Cash is not as attractive a place for investors to park their money as it might seem. Indeed, despite the short-term appeal of savings rates of over 5%, investors are likely to lose out from the opportunity to generate longer-term returns from other asset classes.
According to date collated by JPMAM, during the 23 years of this century in real terms cash has annualised return of -1.1%, compared with positive returns for equities (0.9%) and bonds (0.1%). The comparable figures since 1900 and 0.6%, 4.9% and 1.0%.
“Western central banks will begin cutting rates in the summer,” Karen Ward, chief market strategist EMEA, at JP Morgan Asset Management (JPMAM), told a recent international media summit in London.
Although consumer spending should reaccelerate in Europe and global trade has bottomed, “so long as this doesn’t reignite inflation, this is good news,” she said.
US bonds typically outperform cash after interest rate peaks, so Ward recommends investors to “lock in yields paid by developed market government bonds and investment grade corporate fixed income”.
Ward (pictured) recommends investors to “lock in yields paid by developed market government bonds and investment grade corporate fixed income”.
Meanwhile, inflation pressures have eased while real wages are growing, which should lift consumer spending. Equities should benefit, and will also be supported by fiscal policy, she said.

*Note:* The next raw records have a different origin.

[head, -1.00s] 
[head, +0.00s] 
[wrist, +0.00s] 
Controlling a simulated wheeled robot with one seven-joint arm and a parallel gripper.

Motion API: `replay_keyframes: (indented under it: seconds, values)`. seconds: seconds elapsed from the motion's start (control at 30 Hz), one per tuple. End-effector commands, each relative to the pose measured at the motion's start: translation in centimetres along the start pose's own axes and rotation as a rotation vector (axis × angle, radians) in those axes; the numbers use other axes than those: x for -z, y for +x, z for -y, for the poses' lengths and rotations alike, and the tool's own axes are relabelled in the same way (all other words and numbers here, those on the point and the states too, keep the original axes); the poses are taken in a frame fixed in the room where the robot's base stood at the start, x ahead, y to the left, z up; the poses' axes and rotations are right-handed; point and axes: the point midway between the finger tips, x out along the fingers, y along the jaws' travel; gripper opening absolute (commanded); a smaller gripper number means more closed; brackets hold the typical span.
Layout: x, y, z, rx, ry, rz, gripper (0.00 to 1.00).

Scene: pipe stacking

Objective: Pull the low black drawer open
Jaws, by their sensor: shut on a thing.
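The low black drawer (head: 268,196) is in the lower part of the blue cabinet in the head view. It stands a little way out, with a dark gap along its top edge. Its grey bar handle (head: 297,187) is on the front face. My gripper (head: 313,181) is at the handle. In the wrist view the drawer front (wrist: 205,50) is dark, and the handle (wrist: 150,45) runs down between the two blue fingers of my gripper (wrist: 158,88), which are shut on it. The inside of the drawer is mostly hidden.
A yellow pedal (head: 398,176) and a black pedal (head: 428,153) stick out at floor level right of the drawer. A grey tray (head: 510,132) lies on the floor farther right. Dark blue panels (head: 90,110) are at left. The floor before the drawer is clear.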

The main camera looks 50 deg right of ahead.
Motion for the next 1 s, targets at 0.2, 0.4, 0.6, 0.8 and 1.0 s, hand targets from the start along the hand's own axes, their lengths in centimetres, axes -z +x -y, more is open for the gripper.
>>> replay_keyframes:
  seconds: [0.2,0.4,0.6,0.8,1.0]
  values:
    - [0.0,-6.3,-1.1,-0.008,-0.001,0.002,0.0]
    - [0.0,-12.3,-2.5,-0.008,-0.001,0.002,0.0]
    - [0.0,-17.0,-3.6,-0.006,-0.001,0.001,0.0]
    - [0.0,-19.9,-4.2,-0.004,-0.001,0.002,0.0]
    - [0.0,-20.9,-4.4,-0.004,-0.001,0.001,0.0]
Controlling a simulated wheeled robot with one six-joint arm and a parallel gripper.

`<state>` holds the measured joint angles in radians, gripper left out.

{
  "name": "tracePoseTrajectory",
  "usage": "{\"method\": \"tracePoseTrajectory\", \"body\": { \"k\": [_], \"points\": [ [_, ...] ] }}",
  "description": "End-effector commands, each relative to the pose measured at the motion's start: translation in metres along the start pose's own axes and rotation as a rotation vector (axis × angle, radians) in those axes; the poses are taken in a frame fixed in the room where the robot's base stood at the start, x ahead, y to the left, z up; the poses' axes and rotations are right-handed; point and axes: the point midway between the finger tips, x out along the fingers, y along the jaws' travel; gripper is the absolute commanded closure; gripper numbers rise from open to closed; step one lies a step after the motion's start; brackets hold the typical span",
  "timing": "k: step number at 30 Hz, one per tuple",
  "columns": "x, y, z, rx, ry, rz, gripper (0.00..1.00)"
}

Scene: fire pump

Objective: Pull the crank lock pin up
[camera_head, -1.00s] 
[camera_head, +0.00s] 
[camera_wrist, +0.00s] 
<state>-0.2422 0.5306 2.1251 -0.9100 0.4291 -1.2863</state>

However, Ward warned that investors should “be mindful of extreme valuations in segments of the US market, especially top 10 performers, which are trading on forward price-earnings-rations of close to 30x compared with less than 20x for the rest of the S&P 500.
Instead, she advised investors to “diversify across regional stock markets, as discounts of the markets in the UK, the Eurozone and China to the US have widened”.
In addition, alternatives can be used “to plug public market gaps, especially those companies at an early growth which are taking more years (on average seven) to list compared with earlier, when IPOs typically took place within about three years of start-up”.
Most importantly, in a year of multiple elections with their accompanying political noise intensifying, “history says don’t ‘trade’ elections,” said Ward.